[Aim of the exercise]
Tally the lines in these records that hold the string "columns", and reply with the number alone.
* Start Source material *
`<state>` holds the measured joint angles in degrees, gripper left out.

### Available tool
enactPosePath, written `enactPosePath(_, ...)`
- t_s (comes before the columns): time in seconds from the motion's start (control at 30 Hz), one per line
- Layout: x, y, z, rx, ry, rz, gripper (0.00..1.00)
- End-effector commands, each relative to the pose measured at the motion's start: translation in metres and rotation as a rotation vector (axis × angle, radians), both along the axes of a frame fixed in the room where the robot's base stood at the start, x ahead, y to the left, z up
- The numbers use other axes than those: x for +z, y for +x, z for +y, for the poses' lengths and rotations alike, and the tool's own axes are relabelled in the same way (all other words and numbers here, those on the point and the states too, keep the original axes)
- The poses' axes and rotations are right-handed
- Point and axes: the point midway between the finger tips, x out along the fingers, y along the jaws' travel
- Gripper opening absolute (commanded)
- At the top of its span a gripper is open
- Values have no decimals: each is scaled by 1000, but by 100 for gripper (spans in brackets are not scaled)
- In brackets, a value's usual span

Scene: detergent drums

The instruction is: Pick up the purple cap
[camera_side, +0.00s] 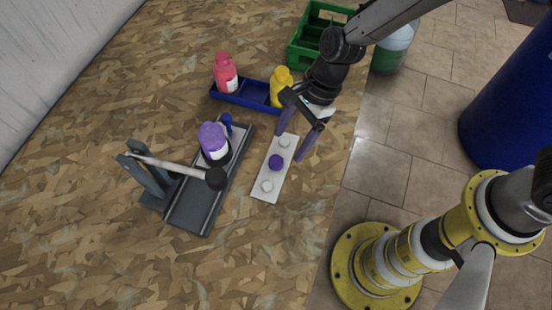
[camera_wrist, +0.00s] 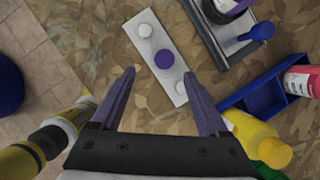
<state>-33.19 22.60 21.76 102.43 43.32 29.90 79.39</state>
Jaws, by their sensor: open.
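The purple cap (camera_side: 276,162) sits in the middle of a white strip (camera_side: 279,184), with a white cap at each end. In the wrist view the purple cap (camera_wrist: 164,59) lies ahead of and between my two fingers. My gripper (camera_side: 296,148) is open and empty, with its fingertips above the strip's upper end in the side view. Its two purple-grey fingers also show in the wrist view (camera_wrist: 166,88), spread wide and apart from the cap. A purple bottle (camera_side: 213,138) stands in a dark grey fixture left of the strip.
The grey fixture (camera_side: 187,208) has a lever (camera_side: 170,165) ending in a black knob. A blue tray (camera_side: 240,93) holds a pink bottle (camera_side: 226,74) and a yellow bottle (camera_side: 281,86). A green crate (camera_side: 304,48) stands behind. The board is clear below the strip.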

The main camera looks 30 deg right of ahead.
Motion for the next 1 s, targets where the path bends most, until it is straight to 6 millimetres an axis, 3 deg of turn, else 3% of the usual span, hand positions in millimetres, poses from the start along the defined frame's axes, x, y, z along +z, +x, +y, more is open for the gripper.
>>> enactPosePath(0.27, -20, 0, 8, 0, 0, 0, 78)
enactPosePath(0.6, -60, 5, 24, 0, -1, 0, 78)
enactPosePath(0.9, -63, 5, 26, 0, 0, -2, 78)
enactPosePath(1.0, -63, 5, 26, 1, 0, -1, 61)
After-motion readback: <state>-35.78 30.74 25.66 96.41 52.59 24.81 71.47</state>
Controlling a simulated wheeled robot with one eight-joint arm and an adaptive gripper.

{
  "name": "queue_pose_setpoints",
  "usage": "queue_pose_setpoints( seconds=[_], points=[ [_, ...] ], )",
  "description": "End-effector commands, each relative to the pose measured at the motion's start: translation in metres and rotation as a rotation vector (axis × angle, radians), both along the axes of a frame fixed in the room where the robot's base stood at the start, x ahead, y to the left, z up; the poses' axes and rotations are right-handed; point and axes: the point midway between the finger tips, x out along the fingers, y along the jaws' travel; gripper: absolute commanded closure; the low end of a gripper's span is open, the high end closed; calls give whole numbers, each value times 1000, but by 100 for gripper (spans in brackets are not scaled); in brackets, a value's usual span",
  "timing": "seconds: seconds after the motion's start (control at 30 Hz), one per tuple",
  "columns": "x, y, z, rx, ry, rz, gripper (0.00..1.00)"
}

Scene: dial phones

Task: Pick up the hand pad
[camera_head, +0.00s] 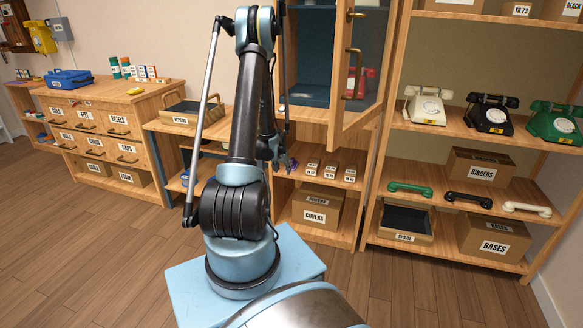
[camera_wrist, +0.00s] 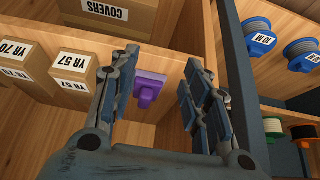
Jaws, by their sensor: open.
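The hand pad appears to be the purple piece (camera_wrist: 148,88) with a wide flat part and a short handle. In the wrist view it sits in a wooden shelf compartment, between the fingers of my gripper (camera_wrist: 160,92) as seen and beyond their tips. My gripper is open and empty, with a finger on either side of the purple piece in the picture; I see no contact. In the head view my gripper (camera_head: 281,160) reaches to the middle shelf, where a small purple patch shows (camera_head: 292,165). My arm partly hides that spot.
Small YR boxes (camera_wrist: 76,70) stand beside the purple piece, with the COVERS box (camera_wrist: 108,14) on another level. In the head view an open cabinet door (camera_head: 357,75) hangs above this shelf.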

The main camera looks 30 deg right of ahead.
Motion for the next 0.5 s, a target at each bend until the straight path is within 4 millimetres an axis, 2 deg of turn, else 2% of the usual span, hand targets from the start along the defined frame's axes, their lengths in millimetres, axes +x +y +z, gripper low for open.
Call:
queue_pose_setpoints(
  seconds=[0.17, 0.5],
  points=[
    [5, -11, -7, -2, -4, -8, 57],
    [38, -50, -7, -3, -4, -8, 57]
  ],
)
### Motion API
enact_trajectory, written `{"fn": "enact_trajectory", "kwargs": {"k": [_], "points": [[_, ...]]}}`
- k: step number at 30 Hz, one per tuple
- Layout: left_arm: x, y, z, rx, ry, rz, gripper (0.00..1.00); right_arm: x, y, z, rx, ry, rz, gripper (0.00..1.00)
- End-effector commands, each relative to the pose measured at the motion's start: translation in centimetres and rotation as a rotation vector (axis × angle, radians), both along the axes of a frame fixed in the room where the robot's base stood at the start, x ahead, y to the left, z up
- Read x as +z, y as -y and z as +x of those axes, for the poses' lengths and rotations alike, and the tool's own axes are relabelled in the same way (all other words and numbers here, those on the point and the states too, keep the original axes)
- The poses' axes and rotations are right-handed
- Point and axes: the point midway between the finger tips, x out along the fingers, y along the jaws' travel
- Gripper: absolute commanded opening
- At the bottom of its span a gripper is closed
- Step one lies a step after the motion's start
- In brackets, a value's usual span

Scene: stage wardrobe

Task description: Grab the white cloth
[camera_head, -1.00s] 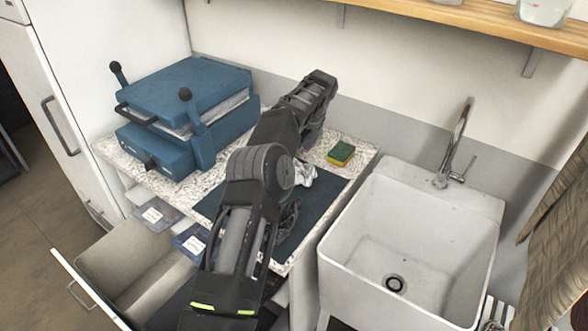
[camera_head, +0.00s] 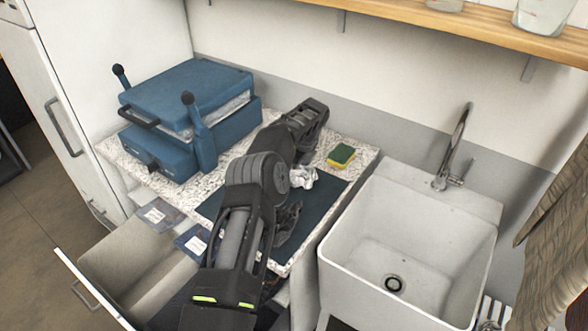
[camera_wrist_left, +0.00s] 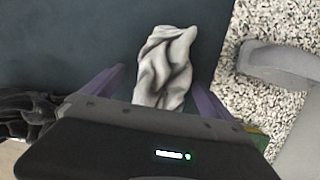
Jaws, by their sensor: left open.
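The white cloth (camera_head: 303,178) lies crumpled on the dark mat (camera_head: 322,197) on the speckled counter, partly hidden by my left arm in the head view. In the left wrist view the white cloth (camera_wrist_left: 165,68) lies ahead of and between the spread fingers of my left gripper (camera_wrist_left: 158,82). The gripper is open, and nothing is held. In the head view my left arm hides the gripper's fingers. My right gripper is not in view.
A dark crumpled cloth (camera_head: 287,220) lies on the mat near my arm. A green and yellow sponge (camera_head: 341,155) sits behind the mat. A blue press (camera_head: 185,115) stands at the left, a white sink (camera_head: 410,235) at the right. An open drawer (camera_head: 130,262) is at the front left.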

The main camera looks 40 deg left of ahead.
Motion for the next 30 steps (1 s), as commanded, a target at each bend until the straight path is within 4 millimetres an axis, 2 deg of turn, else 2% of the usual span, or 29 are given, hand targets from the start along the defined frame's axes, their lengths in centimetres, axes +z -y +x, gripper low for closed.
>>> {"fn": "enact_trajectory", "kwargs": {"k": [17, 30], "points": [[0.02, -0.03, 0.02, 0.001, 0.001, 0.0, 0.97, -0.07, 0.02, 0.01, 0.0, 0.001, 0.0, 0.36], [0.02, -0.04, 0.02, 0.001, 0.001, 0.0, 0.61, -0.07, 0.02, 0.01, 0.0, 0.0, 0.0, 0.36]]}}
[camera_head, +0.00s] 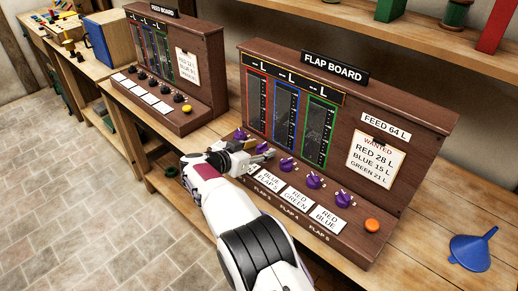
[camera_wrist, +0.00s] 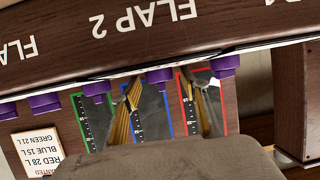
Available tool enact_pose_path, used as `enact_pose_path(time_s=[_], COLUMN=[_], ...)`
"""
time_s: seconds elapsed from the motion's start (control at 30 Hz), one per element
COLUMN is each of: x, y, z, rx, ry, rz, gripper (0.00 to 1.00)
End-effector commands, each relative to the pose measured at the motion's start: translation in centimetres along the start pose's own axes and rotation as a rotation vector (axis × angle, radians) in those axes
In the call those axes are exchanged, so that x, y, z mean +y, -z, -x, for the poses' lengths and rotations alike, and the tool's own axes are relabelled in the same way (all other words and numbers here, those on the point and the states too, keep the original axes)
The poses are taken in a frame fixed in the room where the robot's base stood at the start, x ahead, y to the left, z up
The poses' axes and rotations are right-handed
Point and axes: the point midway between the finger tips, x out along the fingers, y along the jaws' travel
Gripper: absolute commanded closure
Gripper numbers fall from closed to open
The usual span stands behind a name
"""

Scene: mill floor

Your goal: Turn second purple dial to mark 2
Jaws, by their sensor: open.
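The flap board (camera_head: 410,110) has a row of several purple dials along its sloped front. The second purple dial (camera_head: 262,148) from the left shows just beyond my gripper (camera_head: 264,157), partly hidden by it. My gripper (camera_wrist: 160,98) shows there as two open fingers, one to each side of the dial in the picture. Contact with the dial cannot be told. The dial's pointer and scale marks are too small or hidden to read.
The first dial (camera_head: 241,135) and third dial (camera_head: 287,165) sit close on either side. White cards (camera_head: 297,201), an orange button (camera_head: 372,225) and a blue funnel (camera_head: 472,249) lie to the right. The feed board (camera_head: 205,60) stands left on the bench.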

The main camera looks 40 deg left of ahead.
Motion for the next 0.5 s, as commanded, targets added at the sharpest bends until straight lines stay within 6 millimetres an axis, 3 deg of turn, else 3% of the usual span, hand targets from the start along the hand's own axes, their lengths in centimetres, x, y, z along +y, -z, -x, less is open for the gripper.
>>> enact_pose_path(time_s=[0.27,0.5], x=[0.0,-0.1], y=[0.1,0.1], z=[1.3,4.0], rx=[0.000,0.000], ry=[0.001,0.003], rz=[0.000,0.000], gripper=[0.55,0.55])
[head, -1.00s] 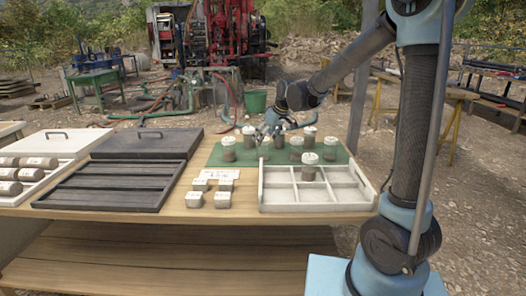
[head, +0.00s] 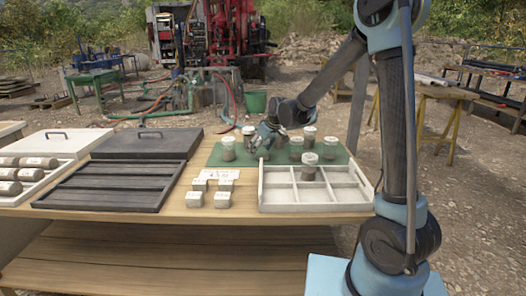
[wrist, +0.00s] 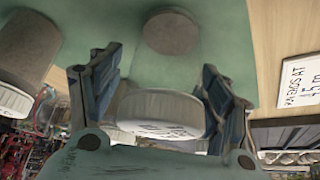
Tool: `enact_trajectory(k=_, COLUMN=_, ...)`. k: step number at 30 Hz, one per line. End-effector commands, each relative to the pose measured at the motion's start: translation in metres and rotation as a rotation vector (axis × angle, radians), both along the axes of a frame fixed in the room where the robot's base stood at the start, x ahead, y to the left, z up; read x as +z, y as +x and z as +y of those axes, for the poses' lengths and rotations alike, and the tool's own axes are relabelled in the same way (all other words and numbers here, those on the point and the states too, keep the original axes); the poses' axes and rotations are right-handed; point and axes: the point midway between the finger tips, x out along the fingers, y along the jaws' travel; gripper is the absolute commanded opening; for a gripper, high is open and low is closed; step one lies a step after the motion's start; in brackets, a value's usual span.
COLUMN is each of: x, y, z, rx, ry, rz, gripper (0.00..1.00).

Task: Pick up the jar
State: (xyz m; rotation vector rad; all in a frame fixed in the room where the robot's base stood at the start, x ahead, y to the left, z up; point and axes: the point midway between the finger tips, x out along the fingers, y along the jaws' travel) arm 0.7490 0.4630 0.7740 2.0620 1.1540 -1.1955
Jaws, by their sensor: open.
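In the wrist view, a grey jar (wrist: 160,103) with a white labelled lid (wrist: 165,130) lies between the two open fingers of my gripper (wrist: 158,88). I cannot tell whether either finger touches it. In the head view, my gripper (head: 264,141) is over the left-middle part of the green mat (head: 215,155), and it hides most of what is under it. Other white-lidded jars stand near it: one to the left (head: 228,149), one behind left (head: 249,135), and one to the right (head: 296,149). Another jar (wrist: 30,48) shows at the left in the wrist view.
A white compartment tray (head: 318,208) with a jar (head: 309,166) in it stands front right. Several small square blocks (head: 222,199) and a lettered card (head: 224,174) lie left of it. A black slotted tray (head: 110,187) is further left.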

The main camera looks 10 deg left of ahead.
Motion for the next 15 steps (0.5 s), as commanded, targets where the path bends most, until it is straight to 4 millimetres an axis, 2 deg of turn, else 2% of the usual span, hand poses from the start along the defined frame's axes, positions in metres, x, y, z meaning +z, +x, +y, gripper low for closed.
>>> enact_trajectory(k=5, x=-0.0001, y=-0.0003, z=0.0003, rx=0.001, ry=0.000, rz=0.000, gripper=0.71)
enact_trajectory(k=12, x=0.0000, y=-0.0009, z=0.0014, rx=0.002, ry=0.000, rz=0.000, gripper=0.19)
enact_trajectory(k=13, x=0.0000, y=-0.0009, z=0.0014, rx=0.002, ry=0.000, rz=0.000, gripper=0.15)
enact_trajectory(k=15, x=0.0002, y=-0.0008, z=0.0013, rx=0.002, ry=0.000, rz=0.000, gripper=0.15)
* End Source material *
[Solution for this problem]
2